═══ Collected material
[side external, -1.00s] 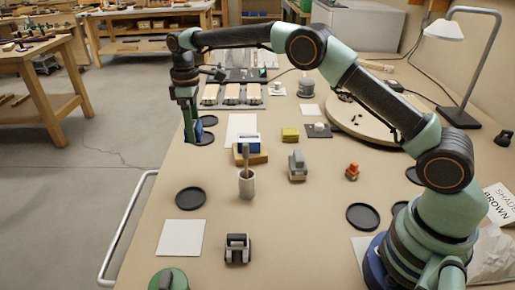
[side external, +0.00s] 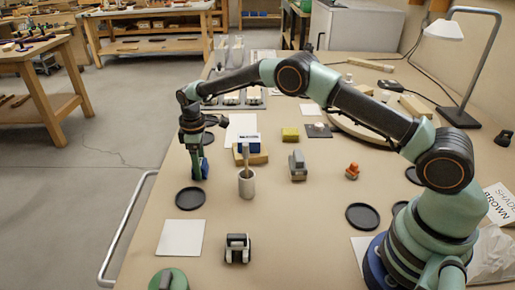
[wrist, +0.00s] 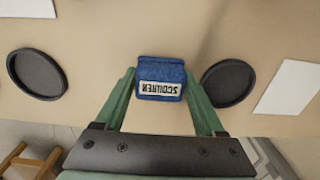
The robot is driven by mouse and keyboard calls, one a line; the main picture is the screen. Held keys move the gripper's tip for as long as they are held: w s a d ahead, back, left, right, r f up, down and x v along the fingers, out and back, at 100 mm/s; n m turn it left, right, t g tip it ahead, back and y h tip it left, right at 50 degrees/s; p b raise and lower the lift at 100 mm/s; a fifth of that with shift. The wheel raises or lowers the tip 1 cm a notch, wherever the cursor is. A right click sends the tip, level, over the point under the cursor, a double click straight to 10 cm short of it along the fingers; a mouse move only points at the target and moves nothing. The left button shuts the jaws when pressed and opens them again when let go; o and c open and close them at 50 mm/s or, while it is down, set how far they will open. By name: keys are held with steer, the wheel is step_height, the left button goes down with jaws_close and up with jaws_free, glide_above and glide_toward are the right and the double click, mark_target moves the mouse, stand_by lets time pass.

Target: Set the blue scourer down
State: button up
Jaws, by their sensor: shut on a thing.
══════
● **Stated goal**: Give back every line exactly as it stands, pictures excluded.

● **Exercise result**:
[side external, -1.00s] 
[side external, +0.00s] 
[wrist, +0.00s] 
The robot is driven by mouse and keyboard calls, one a line; the main picture is the screen. Held keys move the gripper's tip for as long as they are held: w s a d ahead, back, left, right, r f up, down and x v along the fingers, out and back, at 100 mm/s; n m turn it left, right, t g tip it ahead, back and y h tip it left, right at 50 degrees/s; p b raise and lower the lift at 100 mm/s; a fifth of that with shift. The wheel raises or lowers the tip 1 cm a notch, wherever the cursor is. A right click sends the tip, level, over the point under the cursor, a double click straight to 10 cm short of it along the fingers; a mouse move only points at the target and moves nothing. The left button shuts the jaws when pressed and opens them again when let go; o and c open and close them at 50 mm/s or, while it is down, set how far they will open. By name: keys are held with steer, the wheel is step_height, the left button goes down with jaws_close and up with jaws_free, glide_above and glide_toward are the right and the double click, mark_target moves the mouse, stand_by lets time pass.

Target: Set the blue scourer down
State: button up
Jaws, by their sensor: shut on a thing.

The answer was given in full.